My C++/CLI wrapper transform the
Debug_Event into CLR types. Current interesting debug events are : Dll Loaded,
Exception thrown, CreateThread, and ExitProcess.
static DebugEvent^ WaitForEvent(ProcessInformation^ processInformation, TimeSpan timeout)
{
DEBUG_EVENT dbgEvent;
BOOL result;
if(timeout == TimeSpan::MaxValue)
result = WaitForDebugEvent(&dbgEvent, INFINITE);
else
result = WaitForDebugEvent(&dbgEvent, (DWORD)timeout.TotalMilliseconds);
if(!result)
return nullptr;
if(dbgEvent.dwDebugEventCode == (DWORD)DebugEventType::LoadDllEvent)
return gcnew DebugEventEx<LoadDllDetail^>(&dbgEvent, gcnew LoadDllDetail(processInformation, &dbgEvent.u.LoadDll));
if(dbgEvent.dwDebugEventCode == (DWORD)DebugEventType::ExceptionEvent)
return gcnew DebugEventEx<ExceptionDetail^>(&dbgEvent, gcnew ExceptionDetail(processInformation, &dbgEvent.u.Exception));
if(dbgEvent.dwDebugEventCode == (DWORD)DebugEventType::CreateThreadEvent)

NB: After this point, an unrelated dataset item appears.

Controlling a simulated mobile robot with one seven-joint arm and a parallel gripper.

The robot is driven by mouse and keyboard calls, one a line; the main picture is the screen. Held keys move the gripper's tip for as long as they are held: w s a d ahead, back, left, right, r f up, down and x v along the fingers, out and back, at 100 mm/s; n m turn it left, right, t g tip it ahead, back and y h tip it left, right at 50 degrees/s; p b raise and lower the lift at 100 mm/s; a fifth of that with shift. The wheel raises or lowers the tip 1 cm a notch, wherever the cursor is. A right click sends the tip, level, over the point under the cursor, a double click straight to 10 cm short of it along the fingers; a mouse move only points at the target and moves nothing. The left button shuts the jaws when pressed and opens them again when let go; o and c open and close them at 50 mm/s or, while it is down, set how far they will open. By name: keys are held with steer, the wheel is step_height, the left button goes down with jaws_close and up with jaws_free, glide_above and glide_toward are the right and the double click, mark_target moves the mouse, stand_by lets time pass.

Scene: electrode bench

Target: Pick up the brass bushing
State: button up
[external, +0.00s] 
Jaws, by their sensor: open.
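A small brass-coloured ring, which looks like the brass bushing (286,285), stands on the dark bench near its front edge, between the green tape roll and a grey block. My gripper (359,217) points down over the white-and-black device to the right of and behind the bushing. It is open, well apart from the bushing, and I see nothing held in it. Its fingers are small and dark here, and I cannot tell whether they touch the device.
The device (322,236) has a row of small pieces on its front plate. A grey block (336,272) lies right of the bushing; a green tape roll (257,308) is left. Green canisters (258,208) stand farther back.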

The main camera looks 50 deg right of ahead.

return gcnew DebugEventEx<CreateThreadDetail^>(&dbgEvent, gcnew CreateThreadDetail(processInformation, &dbgEvent.u.CreateThread));
if(dbgEvent.dwDebugEventCode == (DWORD)DebugEventType::ExitProcessEvent)
return gcnew DebugEventEx<ExitProcessDetail^>(&dbgEvent, gcnew ExitProcessDetail(processInformation, &dbgEvent.u.ExitProcess));
return gcnew DebugEvent(&dbgEvent);
}
ContinueDebugEvent is just asking the process and thread which need
to continue, as well as, if the debugger handle an exception.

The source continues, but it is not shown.